If a product of relatively prime integers is an $n$th power, then each is an $n$th power

Solution 1:

Of course it is easy using existence and uniqueness of prime factorizations. Below is a more general proof using gcd's (or ideals) that has the benefit of giving an explicit closed form.

$ab=c^n \overset{\rm Lemma}\Rightarrow c=(a,c)(b,c) \,\Rightarrow\, ab = (a,c)^n(b,c)^n\Rightarrow \dfrac{a}{(b,c)^n}\! = \dfrac{(a,c)^n}b$ $\,\Rightarrow\begin{align} a &= (a,c)^n\\ b &= (b,c)^n\end{align}$

where the last inference uses Unique Fractionization [both fractions are irreducible by $(a,b)\!=\!1$]

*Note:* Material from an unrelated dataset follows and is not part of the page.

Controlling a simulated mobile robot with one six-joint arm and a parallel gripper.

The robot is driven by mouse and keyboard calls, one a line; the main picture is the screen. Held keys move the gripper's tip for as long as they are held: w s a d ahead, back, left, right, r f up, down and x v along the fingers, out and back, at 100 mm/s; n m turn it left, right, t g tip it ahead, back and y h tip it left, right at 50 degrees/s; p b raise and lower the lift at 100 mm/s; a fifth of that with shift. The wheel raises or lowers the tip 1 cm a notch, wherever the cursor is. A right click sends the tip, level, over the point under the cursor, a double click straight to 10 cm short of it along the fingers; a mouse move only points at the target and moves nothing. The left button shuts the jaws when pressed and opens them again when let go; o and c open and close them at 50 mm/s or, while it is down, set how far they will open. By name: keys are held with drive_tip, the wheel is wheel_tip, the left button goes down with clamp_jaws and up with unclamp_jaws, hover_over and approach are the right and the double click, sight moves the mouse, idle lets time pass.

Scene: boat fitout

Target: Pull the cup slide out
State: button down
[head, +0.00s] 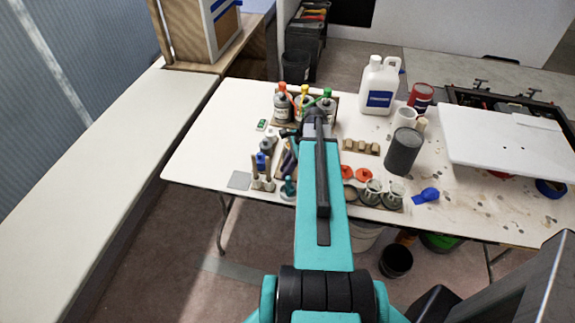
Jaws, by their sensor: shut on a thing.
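Capped bottles (304,105) stand behind my wrist. A dark grey can (403,152), a white jug (380,84) and a white panel (505,140) fill the right side. A black bucket (396,261) is on the floor below the front edge.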

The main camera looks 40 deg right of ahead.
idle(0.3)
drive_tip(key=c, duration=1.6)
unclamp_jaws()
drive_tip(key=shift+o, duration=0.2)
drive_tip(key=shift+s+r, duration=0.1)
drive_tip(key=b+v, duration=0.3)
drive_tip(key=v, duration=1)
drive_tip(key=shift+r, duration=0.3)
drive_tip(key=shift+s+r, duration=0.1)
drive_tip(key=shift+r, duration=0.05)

Lemma $\ \ \color{#c00}{c\mid ab},\,\ \color{#0a0}{(a,b,c)=1}\ \Rightarrow \ c = (a,c)(b,c)\ [=\, (ab,c\color{#0a0}{(a,b,c)}) = (\color{#c00}{ab,c}) = c\,],\,$ where the braced proof uses gcd "polynomial" arithmetic, i.e. associative, commutative, distributive laws.

Alternatively $\ (a,c)^n\! \overset{\rm\color{#C00}F}= (a^n,c^n) = (a^n,ab) = a(a^n,b) = a$ and $\,(b,c)^n = b\,$ by symmetry, where we have invoked $\rm\color{#c00}F$ = GCD Binomial Theorem (Freshman's Dream).

As $ $ Weil remarks, $ $ this result can be viewed as the essence of Fermat's method of infinite descent. $ $ It generalizes to rings of algebraic integers but depends upon much deeper results in this more general context, viz. the finiteness of the class number and Dirichlet's unit theorem.